On a per-capita basis, Americans are consuming two to three times as much energy as comparably affluent Germans and Japanese, and 20 to 40 times as much as people in developing countries. Our economy and our lifestyle epitomize energy waste.
Most of the energy we waste is fossil fuel-based and results in carbon-dioxide emissions. Reducing fossil-fuel use by conserving energy would be easy. The energy a new house uses for heating could be reduced by 50 to 75 percent with a modest investment in additional insulation and southward orientation of windows to take advantage of sunlight. Electrical consumption for lighting could be reduced in most houses by 75 to 90 percent by switching to sensible light fixtures and compact fluorescent lighting.

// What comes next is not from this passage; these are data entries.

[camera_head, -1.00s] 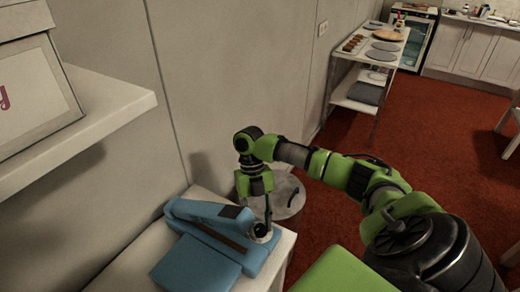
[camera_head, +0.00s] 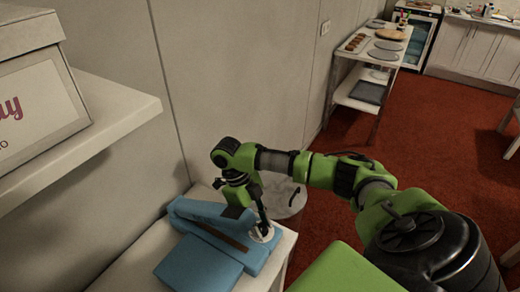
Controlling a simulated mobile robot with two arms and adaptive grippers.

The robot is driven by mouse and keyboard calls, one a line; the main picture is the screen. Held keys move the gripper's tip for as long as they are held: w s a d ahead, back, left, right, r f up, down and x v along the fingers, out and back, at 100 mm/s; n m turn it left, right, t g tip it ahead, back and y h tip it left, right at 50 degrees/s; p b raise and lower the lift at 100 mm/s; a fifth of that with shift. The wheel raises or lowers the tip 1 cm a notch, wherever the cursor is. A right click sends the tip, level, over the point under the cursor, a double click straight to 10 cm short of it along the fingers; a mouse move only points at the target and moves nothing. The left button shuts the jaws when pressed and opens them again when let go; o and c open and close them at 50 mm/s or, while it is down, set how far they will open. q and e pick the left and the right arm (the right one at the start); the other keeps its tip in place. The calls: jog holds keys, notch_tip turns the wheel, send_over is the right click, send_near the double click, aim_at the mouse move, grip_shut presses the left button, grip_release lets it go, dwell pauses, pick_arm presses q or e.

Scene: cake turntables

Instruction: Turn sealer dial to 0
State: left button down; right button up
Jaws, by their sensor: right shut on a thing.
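The blue sealer (camera_head: 205,250) stands on a white table by the wall. Its dial (camera_head: 262,234) is a small round pale part at the sealer's right end. My right gripper (camera_head: 261,226) points down from above and is shut on the dial. The fingers hide most of the dial, so its marks and setting cannot be read. My left gripper is not in view.
The white table (camera_head: 140,268) has some bare room left of the sealer. A white shelf (camera_head: 110,125) with a box (camera_head: 38,95) juts out at upper left. A round bin (camera_head: 285,200) stands behind my right arm. A rack (camera_head: 362,85) with trays stands farther back.

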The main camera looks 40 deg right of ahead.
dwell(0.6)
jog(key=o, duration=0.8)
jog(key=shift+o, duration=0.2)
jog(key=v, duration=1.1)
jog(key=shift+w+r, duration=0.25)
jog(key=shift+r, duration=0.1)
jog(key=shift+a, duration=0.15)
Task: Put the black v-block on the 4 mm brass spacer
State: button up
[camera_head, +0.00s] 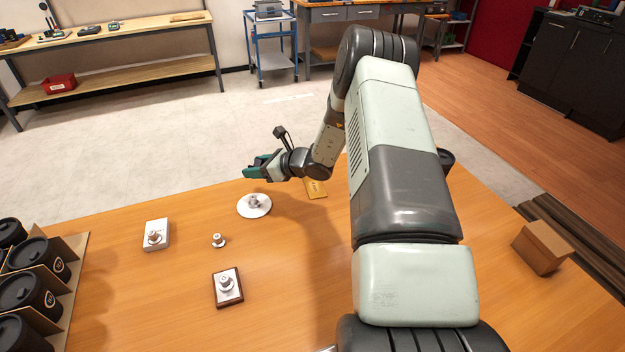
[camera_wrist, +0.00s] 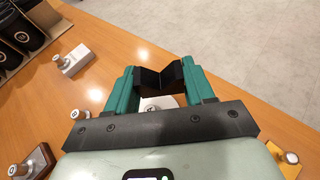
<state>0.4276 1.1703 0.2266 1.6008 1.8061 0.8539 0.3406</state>
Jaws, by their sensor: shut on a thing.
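The black v-block (camera_wrist: 160,80) sits between the teal fingers of my gripper (camera_wrist: 158,90) in the wrist view, its V notch showing. In the head view my gripper (camera_head: 258,167) is raised over the far part of the table, above and just behind a white round disc. The v-block is hard to make out there. A flat yellow brass-coloured piece (camera_head: 316,188), likely the brass spacer, lies to the right of the gripper, partly behind my arm. It also shows at the lower right of the wrist view (camera_wrist: 291,158). Its marking is not readable.
The white disc (camera_head: 246,209) bears a metal knob. A white block (camera_head: 163,229), a small loose metal knob piece (camera_head: 218,241) and a brown-based plate (camera_head: 219,298) stand nearer. Black cups in a cardboard holder (camera_head: 70,285) are at left; a cardboard box (camera_head: 541,247) is at right.

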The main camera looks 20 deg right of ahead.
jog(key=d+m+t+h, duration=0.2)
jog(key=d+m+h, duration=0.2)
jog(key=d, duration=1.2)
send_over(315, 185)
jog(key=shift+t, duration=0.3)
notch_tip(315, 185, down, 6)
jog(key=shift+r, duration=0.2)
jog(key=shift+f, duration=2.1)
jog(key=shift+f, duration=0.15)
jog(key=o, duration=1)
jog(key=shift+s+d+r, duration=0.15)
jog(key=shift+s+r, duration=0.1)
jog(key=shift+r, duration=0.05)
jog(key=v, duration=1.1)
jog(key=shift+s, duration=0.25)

Cars that get 40 miles per gallon have been available for years but few are purchased. Instead, 50 percent of new vehicles are minivans, pickups and gas-guzzling sport-utility vehicles, which often get less than 20 mpg.
As Pogo used to say: "We have met the enemy and he is us." It's time for a major overhaul of our lifestyle choices and of the direction we give our political leaders, whose current approach to global warming is disastrous.
The recently negotiated Kyoto treaty doesn't go far enough to stop global warming. Yet it is adamantly opposed by congressional Republicans and their fossil-fuel industry sponsors. And the Clinton administration is undermining the treaty by seeking compliance through the purchase of "emission-reduction credits" from other countries instead of conserving energy and reducing emissions here.
That warm weather should be a wake-up call for all of us.
WALTER SIMPSON is an energy professional and environmental activist. He lives in Amherst.